The one country which has played its cards with impressive dexterity ever since the beginning of the crisis is India. It has avoided any judgmental observations, while generally appealing for return to the path of peace and reconciliation, and reiterating its time-honoured policy of accepting Tibet as part of China.

Of course, in the context of the recent developments, China will not take kindly to India continuing to give asylum to the Dalai Lama and his followers. It will also expect India to come to China's active support for its pursuit of what it regards as its legitimate objective of protecting the sovereignty and integrity of the country, for instance, by sealing the border to prevent movement of agitators into Tibet.

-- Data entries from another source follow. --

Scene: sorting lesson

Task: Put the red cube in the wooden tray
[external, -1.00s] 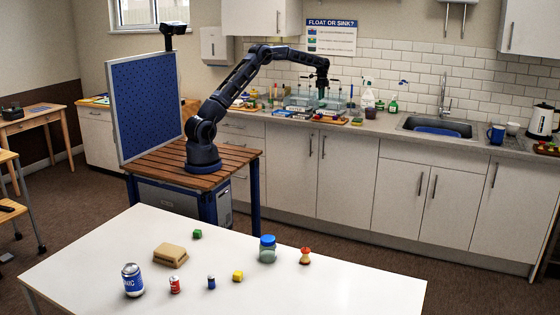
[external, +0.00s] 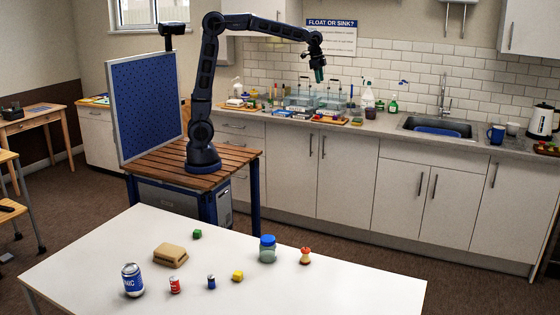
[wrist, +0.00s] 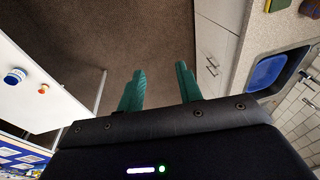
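My gripper (external: 319,76) hangs in the air above the counter, pointing down. In the wrist view its two green fingers (wrist: 158,68) are apart, with nothing between them and only the brown floor behind. I cannot make out the red cube in any view. Small trays and boards stand on the back counter, one at the left (external: 236,104) and one farther right (external: 327,119). They are too small to tell which is the wooden tray or what lies in them.
Clear tubs (external: 300,102) with upright rods stand on the counter below my gripper. A sink (external: 437,127) with a blue basin lies to the right. The white front table (external: 330,290) holds cans, a blue-lidded jar (external: 267,250), a sandwich-like block and small coloured items.

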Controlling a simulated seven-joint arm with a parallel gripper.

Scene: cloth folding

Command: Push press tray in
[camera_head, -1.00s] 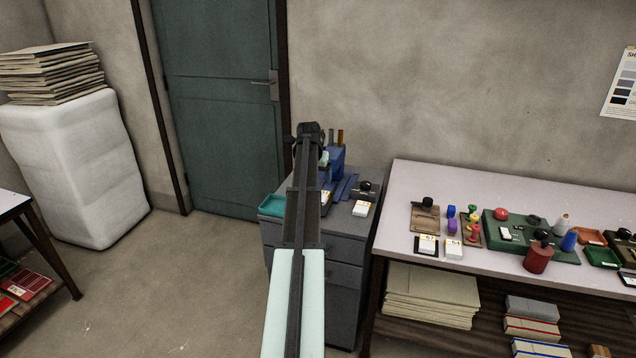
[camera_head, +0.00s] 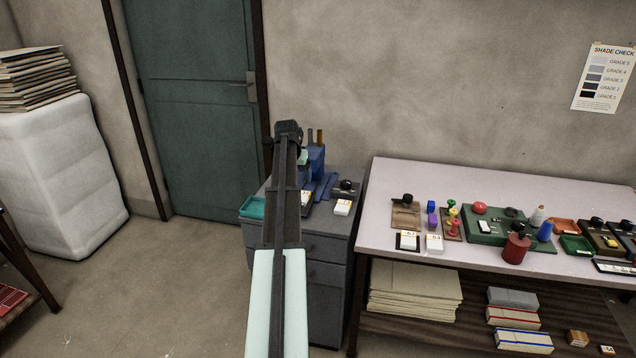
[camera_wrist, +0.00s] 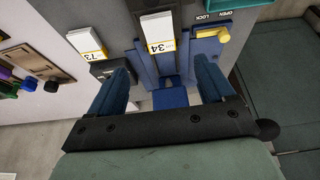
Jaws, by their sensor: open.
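The blue press (camera_head: 316,160) stands at the back of the grey cabinet, partly hidden behind my arm in the head view. In the wrist view, a blue slide piece (camera_wrist: 170,97) lies between rails and looks like the press tray. A white card numbered 34 (camera_wrist: 158,33) rests on it or just above it; I cannot tell which. A yellow lever (camera_wrist: 222,34) sits beside an "OPEN LOCK" label. My gripper (camera_wrist: 166,72) is open, with its two dark blue fingers apart on either side of the slide. I cannot tell whether they touch it.
A card numbered 73 (camera_wrist: 87,41) lies beside the slide. On the grey cabinet (camera_head: 322,247) there is a teal tray (camera_head: 252,207) at the left edge. The white table (camera_head: 380,235) at right holds stamps, cards and small trays. A door (camera_head: 190,110) is behind.

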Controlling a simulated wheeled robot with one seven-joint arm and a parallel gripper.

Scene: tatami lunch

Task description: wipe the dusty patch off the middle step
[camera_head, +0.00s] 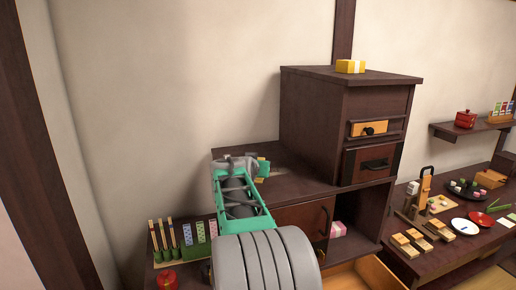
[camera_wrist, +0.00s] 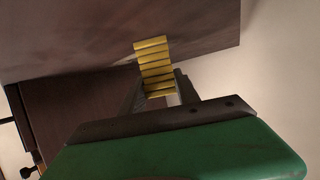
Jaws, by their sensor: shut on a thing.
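The step chest is dark brown wood, and its middle step (camera_head: 300,187) lies left of the tall top block. My gripper (camera_head: 262,170) is over the back left part of this step, partly hidden by my arm. In the wrist view my gripper (camera_wrist: 160,88) is shut on a yellow ribbed block (camera_wrist: 154,62), which lies against or very close to a dark brown surface (camera_wrist: 75,45). I cannot tell whether they touch. That surface looks faintly mottled. A dusty patch cannot be made out clearly in either view.
The top block (camera_head: 310,110) rises right of my gripper, with a yellow box (camera_head: 350,66) on top. Bundled sticks and patterned packets (camera_head: 188,236) and a red pot (camera_head: 167,280) stand lower left. A low table (camera_head: 450,250) with dishes is at the right.

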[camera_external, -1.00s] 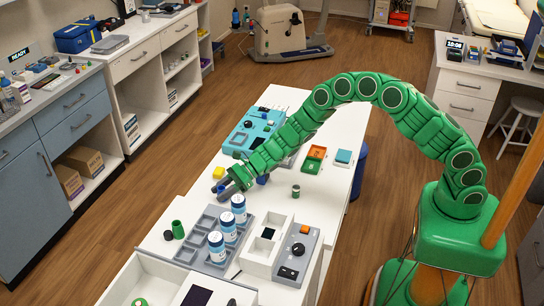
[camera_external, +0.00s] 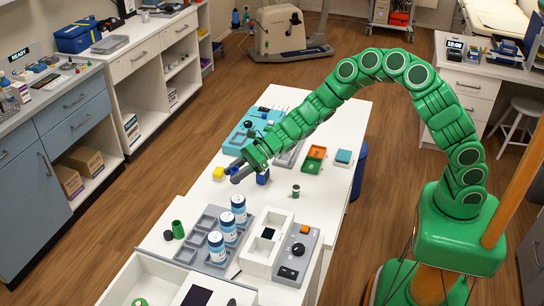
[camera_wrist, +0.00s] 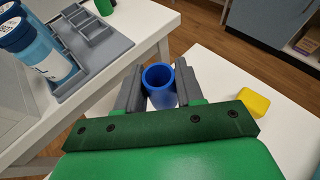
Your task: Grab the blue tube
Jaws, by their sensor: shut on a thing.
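My gripper (camera_wrist: 159,88) is shut on the blue tube (camera_wrist: 160,98) in the wrist view. The tube is open at its top, and a grey finger lies against each side of it. In the external view my gripper (camera_external: 235,174) is over the white table, left of its middle. A small blue thing (camera_external: 263,177) shows just right of the fingers there; I cannot tell if it is the tube.
A yellow block (camera_external: 218,173) lies left of my gripper. A grey rack (camera_external: 205,222) with several blue-and-white bottles (camera_external: 239,209) stands nearer. A green cylinder (camera_external: 296,191) and orange-and-green tray (camera_external: 315,158) are to the right. The white table (camera_external: 282,215) has bare room between them.

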India has to walk the tight rope, on the one hand, avoiding any appearance of ambivalence on these counts which could embitter relations, and, on the other, not letting China, or any other country, to pressure it to act against the nation's best interests. It will require all its tact and nimbleness for India to be both flexible and firm.

Two birds with one stone

Some commentators have gone overboard by describing India as chicken-hearted. They also lambast China in stale and knee-jerk terms for the stern measures it has taken to bring back normality. This comes out of lack of hands-on experience in making policies and handling macro-issues impacting the country. What would India have done, what, indeed, has it been doing in similar circumstances, say, in Kashmir, or Assam, or Manipur? Surely, they do not want China to queer India's pitch by giving asylum to some Hizbul Mujahideen leader on its side of the border, or declare its backing of an independent Bodoland?

In this smorgasbord of issues and events, there is a canny game plan that China can follow which will enable it to have the cake and eat it too. It could agree to Pelosi's proposal to have an independent outside investigation on accusations made by the Chinese government that the Dalai Lama was the instigator of violence in Tibet. This will kill two birds with one stone: Obviate any immediate necessity for a dialogue and cool down the tempers with the possibility eventually of the world's attention shifting to other issues.